Show every line in the entries below where the word "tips" appears.

* RECORDS FOR PROCESSING *
§
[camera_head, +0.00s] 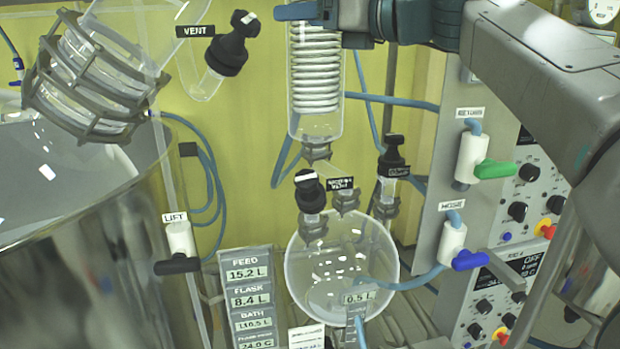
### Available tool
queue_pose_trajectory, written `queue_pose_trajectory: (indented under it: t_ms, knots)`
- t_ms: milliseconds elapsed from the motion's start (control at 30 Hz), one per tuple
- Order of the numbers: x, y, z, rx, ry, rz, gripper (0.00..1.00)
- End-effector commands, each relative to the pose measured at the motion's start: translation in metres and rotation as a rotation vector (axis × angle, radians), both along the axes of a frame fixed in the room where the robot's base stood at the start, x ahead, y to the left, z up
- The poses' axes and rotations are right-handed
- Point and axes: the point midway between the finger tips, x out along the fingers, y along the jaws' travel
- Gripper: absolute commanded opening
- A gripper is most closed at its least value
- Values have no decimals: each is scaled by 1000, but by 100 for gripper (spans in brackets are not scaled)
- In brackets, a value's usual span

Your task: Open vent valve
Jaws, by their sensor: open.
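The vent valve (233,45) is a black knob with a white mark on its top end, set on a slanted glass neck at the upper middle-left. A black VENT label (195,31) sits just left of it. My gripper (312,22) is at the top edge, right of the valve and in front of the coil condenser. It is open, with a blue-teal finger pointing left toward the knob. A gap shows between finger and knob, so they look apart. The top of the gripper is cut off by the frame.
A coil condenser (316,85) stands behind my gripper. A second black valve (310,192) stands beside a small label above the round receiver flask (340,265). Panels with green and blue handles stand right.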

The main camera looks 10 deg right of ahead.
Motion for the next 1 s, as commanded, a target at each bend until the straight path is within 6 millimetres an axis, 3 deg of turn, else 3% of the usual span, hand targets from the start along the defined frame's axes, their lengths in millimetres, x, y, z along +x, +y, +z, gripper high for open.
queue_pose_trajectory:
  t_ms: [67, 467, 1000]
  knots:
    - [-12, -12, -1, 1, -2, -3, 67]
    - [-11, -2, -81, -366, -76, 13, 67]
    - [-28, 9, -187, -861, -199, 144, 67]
§
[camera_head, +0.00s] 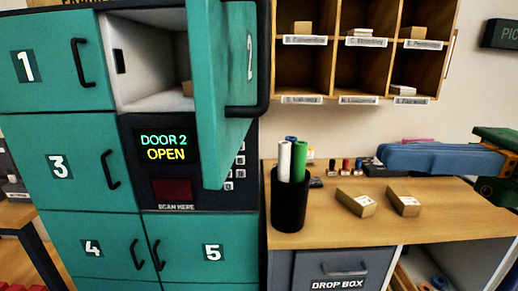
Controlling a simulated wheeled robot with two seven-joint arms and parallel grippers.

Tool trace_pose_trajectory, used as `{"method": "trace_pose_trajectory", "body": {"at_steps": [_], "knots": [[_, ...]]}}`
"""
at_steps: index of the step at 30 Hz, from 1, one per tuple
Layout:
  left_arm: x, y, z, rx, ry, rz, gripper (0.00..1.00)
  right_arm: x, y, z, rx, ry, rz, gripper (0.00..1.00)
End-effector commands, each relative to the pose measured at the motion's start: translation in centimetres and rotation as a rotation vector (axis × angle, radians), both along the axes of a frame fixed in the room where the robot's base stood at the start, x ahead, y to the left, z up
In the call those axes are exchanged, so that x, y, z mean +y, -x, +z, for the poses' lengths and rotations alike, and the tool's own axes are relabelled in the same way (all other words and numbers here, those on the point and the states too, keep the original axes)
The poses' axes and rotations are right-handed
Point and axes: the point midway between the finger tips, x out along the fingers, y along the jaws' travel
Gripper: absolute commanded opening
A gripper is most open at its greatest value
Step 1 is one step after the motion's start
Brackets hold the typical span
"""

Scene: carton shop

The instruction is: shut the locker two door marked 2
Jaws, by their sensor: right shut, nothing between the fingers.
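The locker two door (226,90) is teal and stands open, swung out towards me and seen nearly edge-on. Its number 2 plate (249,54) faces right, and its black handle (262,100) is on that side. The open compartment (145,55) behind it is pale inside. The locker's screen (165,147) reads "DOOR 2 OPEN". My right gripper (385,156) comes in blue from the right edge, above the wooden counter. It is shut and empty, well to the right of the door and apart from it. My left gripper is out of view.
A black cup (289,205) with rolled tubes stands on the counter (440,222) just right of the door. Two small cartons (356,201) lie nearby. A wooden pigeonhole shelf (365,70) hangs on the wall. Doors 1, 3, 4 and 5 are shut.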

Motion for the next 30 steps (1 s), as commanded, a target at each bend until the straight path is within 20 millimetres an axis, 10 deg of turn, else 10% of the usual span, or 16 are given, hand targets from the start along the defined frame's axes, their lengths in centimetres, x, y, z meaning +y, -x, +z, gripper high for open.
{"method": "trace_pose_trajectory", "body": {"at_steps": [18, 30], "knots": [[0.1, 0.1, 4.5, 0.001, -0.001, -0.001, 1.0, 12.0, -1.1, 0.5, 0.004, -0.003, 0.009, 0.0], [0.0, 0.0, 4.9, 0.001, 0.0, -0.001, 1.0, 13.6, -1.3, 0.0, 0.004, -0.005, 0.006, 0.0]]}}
§
* FULL OUTPUT *
- Point and axes: the point midway between the finger tips, x out along the fingers, y along the jaws' travel
Point and axes: the point midway between the finger tips, x out along the fingers, y along the jaws' travel

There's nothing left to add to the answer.